In the figure attached for reference, it is given that if $R_1$ is the resistance element of valve 1 and τ ∝ $R_1$, but I am not able to understand it intuitively.

If $R_1$ is high, output flow through that valve must be less, this means it is easier to store the liquid in the tank. Hence, τ ∝ $\frac{1}{R_1}$.

Please tell where I am wrong in my logic. TIA.

enter image description here

  • $\begingroup$ Are you forgetting that the areas might be different? $\endgroup$ – Transistor Jan 31 at 14:24
  • $\begingroup$ No, actually I am talking about just first tank as of now and taking only its resistance, output flow, area and time constant into consideration. $\endgroup$ – Surbhi Goel Jan 31 at 14:32
  • $\begingroup$ @NMech, it's in the denominator of the last equation, 2.73 with its definition after 2.71. It looks more like a lower-case 'R'. $\endgroup$ – Transistor Jan 31 at 18:12
  • $\begingroup$ @NMech τ is the time constant. I thought, it is being looked upon as time needed to fill the tank. But I guess it's the reverse case. $\endgroup$ – Surbhi Goel Jan 31 at 18:40

I'm an electrical engineer so this problem looks to me like an RC (resistor-capacitor) discharge. In the case of a resistor discharging a capacitor the time constant is given by τ = RC. In your case C represents the tank capacity and R is your R1, the resistance to flow.

enter image description here

Figure 1. The top curve shows the capacitor voltage which is analogous to liquid level height in your tank. The lower trace shows the current which is analogous to the flow out of the tank. (The graph is negative because it's measuring current in.) Image source: Electronics-Circuits.

It should make sense that τ will be proportional to (increase with) both the cross-sectional area and to increasing resistance of the output valve.

Some rules of thumb commonly understood in the electronics world are:

  • Tank will have discharged by 63% after 1τ.
  • Tank will have discharged by 95% after 3τ.
  • Tank will have discharged by 99% after 5τ.
  • $\begingroup$ Now it completely makes sense. I was earlier looking at the problem as time needed to fill the tank (i.e. charge the capacitor). But maybe it's about emptying. Thanks a ton. $\endgroup$ – Surbhi Goel Jan 31 at 18:40

Although Transistor made a perfectly good analogy, I will give my view from an mechanical engineering point of view.

High resistance R means that flow will be restricted. I.e. to empty tank one you would need more time.

The characteristic time $\tau$ in this example is indicative of the time it will take to from empty about 2/3 of the tank.

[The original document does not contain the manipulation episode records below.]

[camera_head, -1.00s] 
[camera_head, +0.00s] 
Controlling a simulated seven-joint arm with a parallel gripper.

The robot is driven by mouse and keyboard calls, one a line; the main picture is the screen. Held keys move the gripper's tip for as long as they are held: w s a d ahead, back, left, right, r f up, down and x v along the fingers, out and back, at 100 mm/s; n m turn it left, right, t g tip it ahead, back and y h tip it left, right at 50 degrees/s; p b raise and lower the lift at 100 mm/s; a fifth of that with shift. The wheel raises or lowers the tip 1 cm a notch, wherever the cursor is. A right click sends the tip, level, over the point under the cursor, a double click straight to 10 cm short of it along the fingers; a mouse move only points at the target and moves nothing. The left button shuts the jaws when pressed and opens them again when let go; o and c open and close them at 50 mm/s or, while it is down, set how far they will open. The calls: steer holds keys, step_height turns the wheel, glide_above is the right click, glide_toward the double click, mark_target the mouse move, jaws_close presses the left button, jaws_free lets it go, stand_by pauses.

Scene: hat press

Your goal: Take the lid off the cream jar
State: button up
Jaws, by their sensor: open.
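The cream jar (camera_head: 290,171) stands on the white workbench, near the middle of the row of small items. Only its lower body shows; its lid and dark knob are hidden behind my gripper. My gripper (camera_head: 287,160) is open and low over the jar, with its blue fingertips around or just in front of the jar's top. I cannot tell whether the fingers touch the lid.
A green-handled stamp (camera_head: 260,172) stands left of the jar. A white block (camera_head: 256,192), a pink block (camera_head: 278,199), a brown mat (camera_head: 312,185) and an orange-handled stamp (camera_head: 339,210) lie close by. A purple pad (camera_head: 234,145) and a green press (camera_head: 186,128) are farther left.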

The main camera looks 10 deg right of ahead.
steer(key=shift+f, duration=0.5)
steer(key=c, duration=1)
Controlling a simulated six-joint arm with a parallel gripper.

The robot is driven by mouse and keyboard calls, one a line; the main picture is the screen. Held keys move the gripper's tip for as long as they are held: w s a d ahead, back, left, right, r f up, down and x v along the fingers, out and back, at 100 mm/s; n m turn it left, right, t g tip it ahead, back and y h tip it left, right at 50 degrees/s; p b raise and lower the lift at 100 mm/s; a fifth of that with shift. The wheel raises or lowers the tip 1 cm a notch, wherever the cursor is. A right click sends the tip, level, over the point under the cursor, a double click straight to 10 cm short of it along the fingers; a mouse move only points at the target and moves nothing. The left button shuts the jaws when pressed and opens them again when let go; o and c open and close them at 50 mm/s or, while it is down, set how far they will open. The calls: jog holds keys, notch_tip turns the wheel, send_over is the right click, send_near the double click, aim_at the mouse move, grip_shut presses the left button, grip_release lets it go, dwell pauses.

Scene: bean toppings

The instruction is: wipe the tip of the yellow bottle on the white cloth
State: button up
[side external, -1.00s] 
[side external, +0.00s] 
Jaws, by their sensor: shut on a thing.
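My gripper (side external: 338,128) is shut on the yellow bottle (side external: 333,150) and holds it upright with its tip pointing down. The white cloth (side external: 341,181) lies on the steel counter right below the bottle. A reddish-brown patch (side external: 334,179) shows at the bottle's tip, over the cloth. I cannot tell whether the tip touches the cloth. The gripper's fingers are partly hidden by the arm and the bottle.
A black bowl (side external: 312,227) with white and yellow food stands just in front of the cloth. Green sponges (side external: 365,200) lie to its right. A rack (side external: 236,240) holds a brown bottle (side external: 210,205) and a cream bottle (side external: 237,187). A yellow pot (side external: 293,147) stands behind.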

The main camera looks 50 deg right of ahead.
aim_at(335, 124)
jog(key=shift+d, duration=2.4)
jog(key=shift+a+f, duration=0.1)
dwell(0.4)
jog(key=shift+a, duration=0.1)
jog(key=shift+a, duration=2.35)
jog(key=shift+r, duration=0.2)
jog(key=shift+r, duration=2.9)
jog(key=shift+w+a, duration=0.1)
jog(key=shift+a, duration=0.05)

$\tau$ is related to discharge because $R_1$ in this example controls only the output. This is in contrast to the case electrical case where R controls both charging and discharging.

The actual relationship has the following form: $$h = h_0 (1-e^{-t/\tau})$$ where:

  • $h_0$ is the starting level
  • $t$ is the time since the flow started
  • $\tau$ the characteristic time

As you can imagine the more restrictive the flow, the more times it takes to empty the tank, the higher the value of $\tau$.


If flow is q, and pressure is p, The linear flow characteristic "R" is defined such that p = (q)(R)

This is directly analogous to V = IR in ohms's law, in the electrical analogy.

If we differentiate p=qR, we get dp = (dq)(R)

In this case, pressure is being reckoned in units of height, for which it should be mentioned that p = (ρ)(g)(h) where the greek letter rho (ρ) is the liquid density, g is the gravity (9.8m/s^2), and h is height.

Thus we write dh = (dq)(R)

We substitute this into equation 2.68:

(A)(dh/dt) = qi - q1

which becomes

(A)(R)(dq/dt) = qi - q1

which is a first order ODE, so the solution is exponential form, and the time constant is AR, which is of course proportional to R.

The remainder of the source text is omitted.